Vanguarda e ignorância progridem juntas, em direções opostas.
Na mesma linha segue este ano outro brilhante filme, a produção portuguesa-holandesa "Morto pra Chegar em Casa", dirigida a quatro mãos por Carlos da Silva e George Sluizer, em que um fantasma vaga desconsolado pela burocracia da Comunidade Européia, implorando para que o seu corpo seja enterrado na aldeia em que nasceu.
A bem da verdade, convém revelar que as sessões de imprensa da Mostra, em sua grande maioria, sempre estiveram vergonhosamente vazias.
Mas, símbolo de um dos momentos mais comoventes desta última Mostra, sem falar na retrospectiva completa do genial Theo Angelopoulos e na revelação do cativante Eizo Sugawa, fica a imagem descomposta do diretor e roteirista irlandês Jim Sheridan, confessando a sua ignorância cinematográfica e sua prisão às comodidades da língua inglesa e aos caprichos de Hollywood.

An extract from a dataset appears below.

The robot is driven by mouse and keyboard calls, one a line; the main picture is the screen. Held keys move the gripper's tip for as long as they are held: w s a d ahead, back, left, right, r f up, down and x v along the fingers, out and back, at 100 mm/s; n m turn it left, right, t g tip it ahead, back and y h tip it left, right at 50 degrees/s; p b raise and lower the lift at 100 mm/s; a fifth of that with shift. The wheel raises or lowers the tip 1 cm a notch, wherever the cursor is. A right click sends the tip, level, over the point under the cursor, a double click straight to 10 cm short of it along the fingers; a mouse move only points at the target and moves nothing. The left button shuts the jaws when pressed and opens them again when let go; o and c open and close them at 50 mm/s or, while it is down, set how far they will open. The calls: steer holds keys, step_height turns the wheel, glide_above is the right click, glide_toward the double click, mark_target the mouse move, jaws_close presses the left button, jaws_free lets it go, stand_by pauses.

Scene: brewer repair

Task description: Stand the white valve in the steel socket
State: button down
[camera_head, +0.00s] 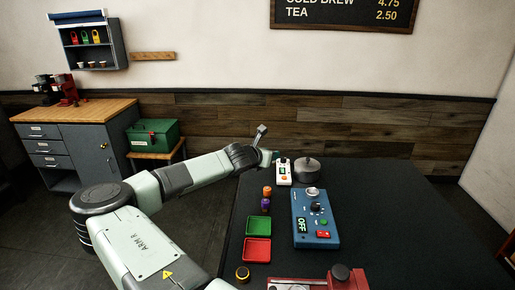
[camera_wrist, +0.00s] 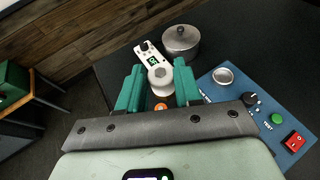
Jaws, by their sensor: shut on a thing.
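My gripper (camera_wrist: 160,90) is shut on the white valve (camera_wrist: 160,76), whose pale round top shows between the two teal fingers in the wrist view. The fingers hide its lower part. In the head view my gripper (camera_head: 274,156) is at the table's left edge, beside the white meter; the valve cannot be made out clearly there. The steel socket (camera_head: 312,193) is a round metal ring at the far end of the blue panel (camera_head: 316,234). It also shows in the wrist view (camera_wrist: 223,76), to the right of my gripper, and looks empty. The valve is apart from it.
The white meter (camera_head: 284,172) and a lidded grey pot (camera_head: 307,170) stand beyond the panel. An orange valve (camera_head: 267,191) and a purple one (camera_head: 265,204) stand left of the panel. Green (camera_head: 248,226) and red (camera_head: 247,251) trays lie nearer. The table's right side is clear.

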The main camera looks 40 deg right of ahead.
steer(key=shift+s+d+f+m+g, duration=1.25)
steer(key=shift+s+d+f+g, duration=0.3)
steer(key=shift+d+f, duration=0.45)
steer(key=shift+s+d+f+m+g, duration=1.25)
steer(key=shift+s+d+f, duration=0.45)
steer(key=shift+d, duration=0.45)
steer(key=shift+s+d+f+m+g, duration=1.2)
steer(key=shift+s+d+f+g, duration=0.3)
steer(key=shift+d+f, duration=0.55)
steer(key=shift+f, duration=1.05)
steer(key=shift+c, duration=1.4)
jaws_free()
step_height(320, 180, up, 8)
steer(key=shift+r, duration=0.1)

Antes tarde do que nunca... Sheridan fez prometer que lhe seriam fornecidas cópias em vídeo dos melhores momentos desta Mostra, insistindo prioritariamente na cópia de "Um Instante de Inocência". Uma diversidade que, com todo o seu poder de cineasta combativo e oscareado, ele não consegue acessar. E nós sim.

O jornalista Leon Cakoff é organizador da Mostra Internacional de Cinema de São Paulo.